What Happened to the Boys?
Rethinking masculinity in an algorithmic age
👨👦 My son and me
On Instagram, I call him “favorite son.” It’s a privilege I have, since he’s my only boy, just as I have a favorite daughter.
Together, we’re inching into his teenage years. Some days it’s a slow climb, but most days it feels like we’re strapped to an out-of-control rollercoaster. Here comes 13, ready or not.
His rollercoaster is because he feels everything.
Some days, I marvel at his heart.
Other days, I catch myself tiptoeing around it, not because he’s wrong to feel, but because big emotions are hard. For him. For me.
How do I teach emotional intelligence when I struggle with it myself?
Society sure isn’t offering answers.

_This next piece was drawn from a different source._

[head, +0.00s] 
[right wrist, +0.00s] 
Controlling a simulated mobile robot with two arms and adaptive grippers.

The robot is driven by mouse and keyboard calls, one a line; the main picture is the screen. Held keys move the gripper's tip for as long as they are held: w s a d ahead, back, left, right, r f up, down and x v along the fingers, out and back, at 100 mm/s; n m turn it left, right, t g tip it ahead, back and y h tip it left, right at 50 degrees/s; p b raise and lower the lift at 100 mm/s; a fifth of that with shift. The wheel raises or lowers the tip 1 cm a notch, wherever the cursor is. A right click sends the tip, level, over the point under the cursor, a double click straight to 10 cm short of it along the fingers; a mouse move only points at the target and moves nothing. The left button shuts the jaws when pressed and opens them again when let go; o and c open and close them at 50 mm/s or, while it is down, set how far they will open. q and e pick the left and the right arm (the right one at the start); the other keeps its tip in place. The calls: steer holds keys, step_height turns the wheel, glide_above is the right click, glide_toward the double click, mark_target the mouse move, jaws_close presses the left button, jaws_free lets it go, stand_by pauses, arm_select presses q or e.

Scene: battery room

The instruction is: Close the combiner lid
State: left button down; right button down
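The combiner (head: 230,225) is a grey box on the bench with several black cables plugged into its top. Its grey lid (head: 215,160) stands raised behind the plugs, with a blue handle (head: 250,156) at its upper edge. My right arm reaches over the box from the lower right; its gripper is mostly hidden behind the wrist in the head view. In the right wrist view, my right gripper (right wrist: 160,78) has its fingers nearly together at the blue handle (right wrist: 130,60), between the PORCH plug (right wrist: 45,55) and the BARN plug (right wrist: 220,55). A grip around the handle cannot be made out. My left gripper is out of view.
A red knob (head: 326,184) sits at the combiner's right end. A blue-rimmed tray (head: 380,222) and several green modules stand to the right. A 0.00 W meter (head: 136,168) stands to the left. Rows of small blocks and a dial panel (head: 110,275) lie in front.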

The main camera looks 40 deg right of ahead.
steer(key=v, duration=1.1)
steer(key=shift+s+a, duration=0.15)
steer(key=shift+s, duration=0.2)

Society tells boys to go cold or go cruel.
“It is no measure of health to be well adjusted to a profoundly sick society.”
—Jiddu Krishnamurti
How do I teach my son that sensitivity is a superpower, when most of the world will call it a weakness?

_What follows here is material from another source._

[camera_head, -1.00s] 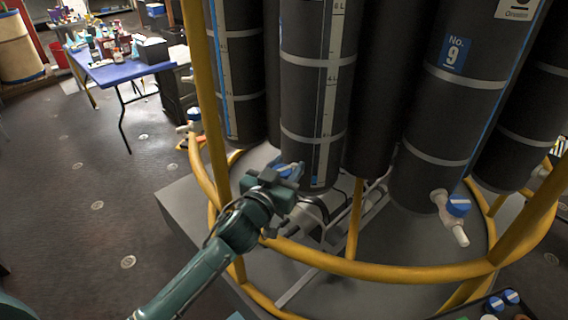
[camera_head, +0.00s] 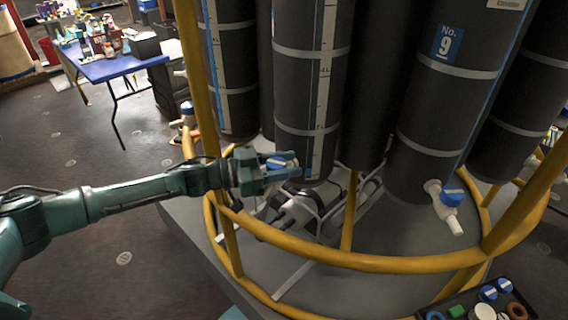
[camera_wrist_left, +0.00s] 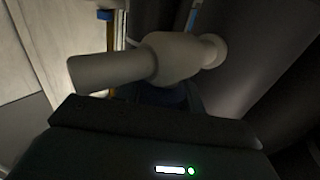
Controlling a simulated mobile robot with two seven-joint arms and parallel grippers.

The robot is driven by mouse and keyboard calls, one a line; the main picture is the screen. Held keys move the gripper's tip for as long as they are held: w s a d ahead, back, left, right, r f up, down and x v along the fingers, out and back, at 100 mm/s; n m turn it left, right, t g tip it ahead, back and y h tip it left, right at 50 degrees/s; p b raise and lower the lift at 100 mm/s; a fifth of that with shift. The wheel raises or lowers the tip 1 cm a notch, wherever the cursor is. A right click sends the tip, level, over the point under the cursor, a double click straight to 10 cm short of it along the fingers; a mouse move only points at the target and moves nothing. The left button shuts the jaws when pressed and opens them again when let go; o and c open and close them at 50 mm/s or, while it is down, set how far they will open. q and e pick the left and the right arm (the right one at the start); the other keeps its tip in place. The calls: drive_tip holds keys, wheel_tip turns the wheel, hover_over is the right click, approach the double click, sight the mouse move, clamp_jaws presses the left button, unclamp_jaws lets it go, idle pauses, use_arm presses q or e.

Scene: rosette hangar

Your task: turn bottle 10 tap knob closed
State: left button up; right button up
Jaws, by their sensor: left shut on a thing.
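The middle dark bottle (camera_head: 312,85) hangs in the rosette with a litre scale down its front; no number shows on it. Its tap has a blue knob with a white stripe (camera_head: 279,163), low at its left side. My left gripper (camera_head: 284,171) is shut on this knob, with its fingers on either side and its arm level from the left. In the left wrist view the pale tap body (camera_wrist_left: 165,60) lies across the picture. The dark blue knob (camera_wrist_left: 165,95) is below it, mostly hidden behind my gripper. My right gripper is out of view.
A yellow ring frame (camera_head: 375,262) curves in front of the bottles, with a yellow upright (camera_head: 192,75) at the left. Bottle 9 (camera_head: 440,110) at the right has its own blue tap knob (camera_head: 452,196). A tray of small parts (camera_head: 480,305) is at the lower right.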

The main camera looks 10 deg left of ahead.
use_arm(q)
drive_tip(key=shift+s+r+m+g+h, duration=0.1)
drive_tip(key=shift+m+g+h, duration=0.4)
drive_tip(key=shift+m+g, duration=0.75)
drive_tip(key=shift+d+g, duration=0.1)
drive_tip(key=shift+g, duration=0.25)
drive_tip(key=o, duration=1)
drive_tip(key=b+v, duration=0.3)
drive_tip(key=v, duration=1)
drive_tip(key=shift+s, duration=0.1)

💬 The picture of true masculinity (and where I struggle)
I met my husband when I was 29. I was 30 when we married.
Physically, I was attracted to him, but even more so, his kindness and wisdom drew me in.
A decade and change later, I most appreciate when we sit on the couch after the kids are in bed and talk about the messy, nuanced world we’re trying to make sense of.

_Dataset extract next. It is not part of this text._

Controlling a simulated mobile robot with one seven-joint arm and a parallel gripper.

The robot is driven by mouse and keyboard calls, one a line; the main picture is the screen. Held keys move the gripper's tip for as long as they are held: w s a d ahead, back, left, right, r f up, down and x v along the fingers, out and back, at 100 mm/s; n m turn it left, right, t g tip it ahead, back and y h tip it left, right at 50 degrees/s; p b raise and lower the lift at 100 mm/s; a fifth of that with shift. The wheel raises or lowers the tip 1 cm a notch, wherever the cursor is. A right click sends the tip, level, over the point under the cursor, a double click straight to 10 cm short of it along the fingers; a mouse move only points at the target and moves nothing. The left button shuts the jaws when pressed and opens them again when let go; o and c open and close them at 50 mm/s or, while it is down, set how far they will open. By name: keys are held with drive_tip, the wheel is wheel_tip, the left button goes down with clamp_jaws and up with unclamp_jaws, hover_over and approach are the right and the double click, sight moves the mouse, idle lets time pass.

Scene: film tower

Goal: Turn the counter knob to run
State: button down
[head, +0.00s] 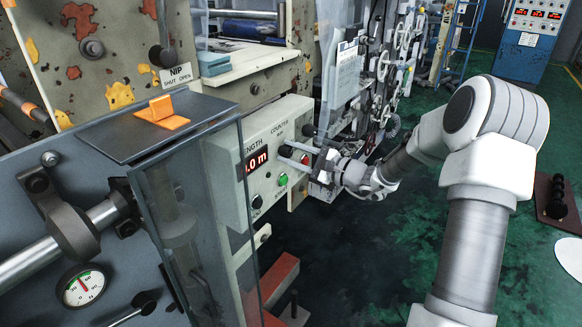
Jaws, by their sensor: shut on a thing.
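The light grey control panel (238,185) carries the words LENGTH and COUNTER. My gripper (286,151) reaches in from the right, its fingers at the panel face below the COUNTER label. It is shut on what appears to be the counter knob. A green button (283,180) and a black knob (257,201) sit lower on the panel.
A clear guard (195,215) with a grey top stands left of the panel. An orange handle (163,112) sits on that top. A pressure gauge (82,288) is at lower left. A blue cabinet (532,40) stands at the back right.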

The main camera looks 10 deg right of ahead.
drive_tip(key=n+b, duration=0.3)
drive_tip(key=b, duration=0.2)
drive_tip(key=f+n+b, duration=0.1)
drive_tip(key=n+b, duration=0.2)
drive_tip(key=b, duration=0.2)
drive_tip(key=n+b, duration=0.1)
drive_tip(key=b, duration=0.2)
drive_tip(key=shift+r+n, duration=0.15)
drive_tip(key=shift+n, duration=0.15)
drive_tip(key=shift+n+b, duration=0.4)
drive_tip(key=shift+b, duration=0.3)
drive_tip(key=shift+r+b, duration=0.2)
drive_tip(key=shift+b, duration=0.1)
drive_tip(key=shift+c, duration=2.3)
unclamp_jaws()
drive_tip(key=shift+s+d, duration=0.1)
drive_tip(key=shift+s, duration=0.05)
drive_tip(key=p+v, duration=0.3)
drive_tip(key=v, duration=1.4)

Here’s a man who lives strength as service.
Protects without domination.
Leads through listening.
Also, he puts up with my mixed messaging because I ask for emotional openness while still cleaning to the parts of that protector and provider model baked into my expectations.
We’re both trying to live in that tension.
“Falling for a person isn’t a process. You can’t plan for it in advance, or anticipate its arrival. Love strikes in single moments. Anywhere. Anytime. Some day you catch them gardening in the sun, or singing dreadfully in the shower, and you think, Oh, I could spend all my life with you.”
—Beau Taplin
⚡ Then society comes barreling in
Here’s the deep thought that’s been sitting heavy with me lately:
Society got scared of masculinity’s abuses and decided to throw it out entirely.
The left framed maleness as inherently suspect.
The right weaponized that alienation, pushing broken, cartoonish models of manhood (Trump, Tate, Musk) onto boys desperate for meaning.
Tech poured gasoline on it all by flooding boys with outrage bait, performative toughness, and nihilistic junk because anger gets clicks.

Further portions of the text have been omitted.